▶ **Task requirements**:
Reproduce each record exactly.

▶ **Material for this task**:
---

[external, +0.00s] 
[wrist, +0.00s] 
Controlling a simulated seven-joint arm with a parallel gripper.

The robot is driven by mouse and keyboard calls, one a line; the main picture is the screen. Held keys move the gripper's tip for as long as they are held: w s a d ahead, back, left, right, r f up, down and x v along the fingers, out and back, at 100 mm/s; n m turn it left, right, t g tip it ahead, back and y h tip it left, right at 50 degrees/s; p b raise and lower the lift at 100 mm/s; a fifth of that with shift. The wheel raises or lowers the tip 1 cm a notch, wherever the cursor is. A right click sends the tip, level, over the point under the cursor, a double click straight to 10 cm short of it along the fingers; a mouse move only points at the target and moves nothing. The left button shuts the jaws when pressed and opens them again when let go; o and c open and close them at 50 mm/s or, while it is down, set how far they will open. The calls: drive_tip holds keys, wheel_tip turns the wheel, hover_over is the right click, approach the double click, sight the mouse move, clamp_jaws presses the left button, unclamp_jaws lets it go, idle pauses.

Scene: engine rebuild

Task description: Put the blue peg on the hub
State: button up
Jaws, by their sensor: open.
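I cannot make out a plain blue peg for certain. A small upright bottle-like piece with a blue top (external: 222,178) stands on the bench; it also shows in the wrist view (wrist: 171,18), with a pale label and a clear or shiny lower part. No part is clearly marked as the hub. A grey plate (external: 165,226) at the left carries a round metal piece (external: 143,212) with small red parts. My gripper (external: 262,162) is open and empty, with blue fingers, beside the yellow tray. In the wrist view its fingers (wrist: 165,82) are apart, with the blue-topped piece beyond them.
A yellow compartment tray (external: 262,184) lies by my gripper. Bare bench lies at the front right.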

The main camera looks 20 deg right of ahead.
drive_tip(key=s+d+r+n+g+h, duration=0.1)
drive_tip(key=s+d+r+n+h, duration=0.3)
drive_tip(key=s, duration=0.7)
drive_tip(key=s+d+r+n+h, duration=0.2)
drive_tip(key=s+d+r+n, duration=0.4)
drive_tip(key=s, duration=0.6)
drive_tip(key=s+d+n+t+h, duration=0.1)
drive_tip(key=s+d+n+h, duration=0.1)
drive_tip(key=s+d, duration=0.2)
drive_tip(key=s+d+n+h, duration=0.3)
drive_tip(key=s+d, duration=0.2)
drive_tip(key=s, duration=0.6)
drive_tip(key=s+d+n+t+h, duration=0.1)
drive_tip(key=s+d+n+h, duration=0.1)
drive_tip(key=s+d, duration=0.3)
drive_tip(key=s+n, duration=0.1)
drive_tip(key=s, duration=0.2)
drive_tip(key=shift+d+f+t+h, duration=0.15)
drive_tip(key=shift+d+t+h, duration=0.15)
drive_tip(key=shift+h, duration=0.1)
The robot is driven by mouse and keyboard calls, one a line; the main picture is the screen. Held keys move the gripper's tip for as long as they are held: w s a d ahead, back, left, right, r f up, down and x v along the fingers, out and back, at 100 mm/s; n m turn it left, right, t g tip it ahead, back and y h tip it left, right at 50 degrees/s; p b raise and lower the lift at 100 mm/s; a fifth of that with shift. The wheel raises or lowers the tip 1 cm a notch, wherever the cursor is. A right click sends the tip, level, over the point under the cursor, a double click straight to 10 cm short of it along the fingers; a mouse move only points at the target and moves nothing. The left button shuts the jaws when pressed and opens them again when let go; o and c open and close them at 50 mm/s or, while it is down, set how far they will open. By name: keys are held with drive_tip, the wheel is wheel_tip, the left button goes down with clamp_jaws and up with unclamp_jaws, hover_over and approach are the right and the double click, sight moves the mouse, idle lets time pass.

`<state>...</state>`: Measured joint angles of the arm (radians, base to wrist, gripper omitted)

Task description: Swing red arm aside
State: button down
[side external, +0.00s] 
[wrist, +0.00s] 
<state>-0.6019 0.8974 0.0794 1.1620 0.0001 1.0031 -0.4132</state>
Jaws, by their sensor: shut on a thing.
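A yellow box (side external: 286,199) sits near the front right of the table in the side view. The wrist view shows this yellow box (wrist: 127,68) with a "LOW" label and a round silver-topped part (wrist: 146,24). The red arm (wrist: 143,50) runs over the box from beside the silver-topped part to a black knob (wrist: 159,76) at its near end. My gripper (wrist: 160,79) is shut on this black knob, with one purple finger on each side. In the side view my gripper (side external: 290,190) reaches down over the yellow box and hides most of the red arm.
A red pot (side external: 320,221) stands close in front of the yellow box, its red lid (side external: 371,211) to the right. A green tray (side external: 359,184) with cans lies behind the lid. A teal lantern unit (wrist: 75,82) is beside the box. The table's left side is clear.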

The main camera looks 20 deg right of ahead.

---

▶ **Exercise output**:
[external, +0.00s] 
[wrist, +0.00s] 
Controlling a simulated seven-joint arm with a parallel gripper.

The robot is driven by mouse and keyboard calls, one a line; the main picture is the screen. Held keys move the gripper's tip for as long as they are held: w s a d ahead, back, left, right, r f up, down and x v along the fingers, out and back, at 100 mm/s; n m turn it left, right, t g tip it ahead, back and y h tip it left, right at 50 degrees/s; p b raise and lower the lift at 100 mm/s; a fifth of that with shift. The wheel raises or lowers the tip 1 cm a notch, wherever the cursor is. A right click sends the tip, level, over the point under the cursor, a double click straight to 10 cm short of it along the fingers; a mouse move only points at the target and moves nothing. The left button shuts the jaws when pressed and opens them again when let go; o and c open and close them at 50 mm/s or, while it is down, set how far they will open. The calls: drive_tip holds keys, wheel_tip turns the wheel, hover_over is the right click, approach the double click, sight the mouse move, clamp_jaws presses the left button, unclamp_jaws lets it go, idle pauses.

Scene: engine rebuild

Task description: Put the blue peg on the hub
State: button up
Jaws, by their sensor: open.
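I cannot make out a plain blue peg for certain. A small upright bottle-like piece with a blue top (external: 222,178) stands on the bench; it also shows in the wrist view (wrist: 171,18), with a pale label and a clear or shiny lower part. No part is clearly marked as the hub. A grey plate (external: 165,226) at the left carries a round metal piece (external: 143,212) with small red parts. My gripper (external: 262,162) is open and empty, with blue fingers, beside the yellow tray. In the wrist view its fingers (wrist: 165,82) are apart, with the blue-topped piece beyond them.
A yellow compartment tray (external: 262,184) lies by my gripper. Bare bench lies at the front right.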

The main camera looks 20 deg right of ahead.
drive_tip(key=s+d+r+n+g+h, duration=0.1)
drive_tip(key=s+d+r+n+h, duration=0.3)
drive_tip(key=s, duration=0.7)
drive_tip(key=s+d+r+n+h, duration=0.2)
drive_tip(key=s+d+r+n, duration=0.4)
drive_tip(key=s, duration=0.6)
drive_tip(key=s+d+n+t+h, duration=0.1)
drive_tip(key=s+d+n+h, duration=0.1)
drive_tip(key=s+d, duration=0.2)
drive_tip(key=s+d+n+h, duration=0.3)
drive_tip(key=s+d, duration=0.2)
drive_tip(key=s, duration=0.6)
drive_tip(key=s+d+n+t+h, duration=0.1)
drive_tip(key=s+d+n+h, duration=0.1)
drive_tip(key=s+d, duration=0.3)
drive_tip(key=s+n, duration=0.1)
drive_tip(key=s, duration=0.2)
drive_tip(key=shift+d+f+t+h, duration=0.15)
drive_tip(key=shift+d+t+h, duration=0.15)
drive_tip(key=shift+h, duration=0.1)
The robot is driven by mouse and keyboard calls, one a line; the main picture is the screen. Held keys move the gripper's tip for as long as they are held: w s a d ahead, back, left, right, r f up, down and x v along the fingers, out and back, at 100 mm/s; n m turn it left, right, t g tip it ahead, back and y h tip it left, right at 50 degrees/s; p b raise and lower the lift at 100 mm/s; a fifth of that with shift. The wheel raises or lowers the tip 1 cm a notch, wherever the cursor is. A right click sends the tip, level, over the point under the cursor, a double click straight to 10 cm short of it along the fingers; a mouse move only points at the target and moves nothing. The left button shuts the jaws when pressed and opens them again when let go; o and c open and close them at 50 mm/s or, while it is down, set how far they will open. By name: keys are held with drive_tip, the wheel is wheel_tip, the left button goes down with clamp_jaws and up with unclamp_jaws, hover_over and approach are the right and the double click, sight moves the mouse, idle lets time pass.

`<state>...</state>`: Measured joint angles of the arm (radians, base to wrist, gripper omitted)

Task description: Swing red arm aside
State: button down
[side external, +0.00s] 
[wrist, +0.00s] 
<state>-0.6019 0.8974 0.0794 1.1620 0.0001 1.0031 -0.4132</state>
Jaws, by their sensor: shut on a thing.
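A yellow box (side external: 286,199) sits near the front right of the table in the side view. The wrist view shows this yellow box (wrist: 127,68) with a "LOW" label and a round silver-topped part (wrist: 146,24). The red arm (wrist: 143,50) runs over the box from beside the silver-topped part to a black knob (wrist: 159,76) at its near end. My gripper (wrist: 160,79) is shut on this black knob, with one purple finger on each side. In the side view my gripper (side external: 290,190) reaches down over the yellow box and hides most of the red arm.
A red pot (side external: 320,221) stands close in front of the yellow box, its red lid (side external: 371,211) to the right. A green tray (side external: 359,184) with cans lies behind the lid. A teal lantern unit (wrist: 75,82) is beside the box. The table's left side is clear.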

The main camera looks 20 deg right of ahead.

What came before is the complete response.